Once the server is up, open your favorite browser and type in http://localhost:8080.

You will be shown a screen that performs basic configurations, such as changing the database and name of your portal, deciding what should be the admin name and e-mail address, or changing the default locale. This is a new feature introduced in Liferay 6.1 to ease the first-time setup, which on previous versions had to be done using the property file.

Go change the name of the portal, administrator username, and e-mail address. Keep the locale as it is.

As I stated earlier, Liferay is shipped with a default Hypersonic database which is normally used for demo purposes. You can change it to MySQL if you want, by selecting the database type from the drop-down list presented, and typing in the necessary JDBC details. I have created a database in MySQL by the name Portal Starter; hence my JDBC URL would contain that. You can create a blank database in MySQL and accordingly change the JDBC URL. Once you are done making your changes, click on the Finish Configuration button as shown in the following screenshot:

This will open up a screen, which will show the path where this configuration is saved. What Liferay does behind the scenes is creates a property file named portal-setup-wizard.properties and put all the configurations in that. This, as I said earlier, was created manually in the previous versions of Liferay.

Clicking on the Go to my portal button on this screen will take the user to the Terms of Use page. Agree to the terms and proceed further.

A screen will be shown to change the password for your admin user that you earlier specified in the Basic Configuration screen.

After you change the password, you will be presented with a screen to select a password reminder question.

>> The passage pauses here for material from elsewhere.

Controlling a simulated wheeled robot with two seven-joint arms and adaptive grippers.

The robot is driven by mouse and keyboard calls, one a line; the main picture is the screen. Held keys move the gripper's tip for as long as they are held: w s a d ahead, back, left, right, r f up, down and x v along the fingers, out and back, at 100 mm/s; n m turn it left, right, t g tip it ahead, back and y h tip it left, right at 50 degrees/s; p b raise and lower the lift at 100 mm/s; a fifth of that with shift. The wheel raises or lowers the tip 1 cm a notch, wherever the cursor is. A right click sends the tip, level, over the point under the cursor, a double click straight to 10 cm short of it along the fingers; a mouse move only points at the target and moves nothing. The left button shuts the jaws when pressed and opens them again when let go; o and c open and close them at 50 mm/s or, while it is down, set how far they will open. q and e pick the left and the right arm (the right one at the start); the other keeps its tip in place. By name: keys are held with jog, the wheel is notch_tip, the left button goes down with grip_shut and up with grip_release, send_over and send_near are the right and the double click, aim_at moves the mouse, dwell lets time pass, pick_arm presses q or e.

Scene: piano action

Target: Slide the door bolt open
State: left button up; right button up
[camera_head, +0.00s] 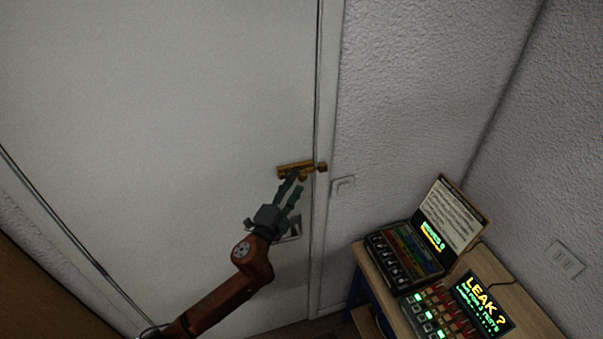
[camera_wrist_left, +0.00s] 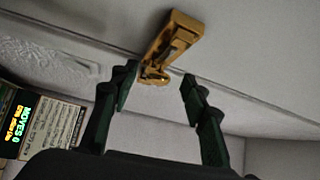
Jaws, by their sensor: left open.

Select a question or create your own question from the drop-down list, set the password reminder, and move on.

And that’s it!!

Finally, you can see the home page of Liferay. That’s it and you are done setting up your very first Liferay instance.

Summary

So, we just gained a quick understanding about portals and Liferay and its installation and setup that teaches you how to set up Liferay on your local machine.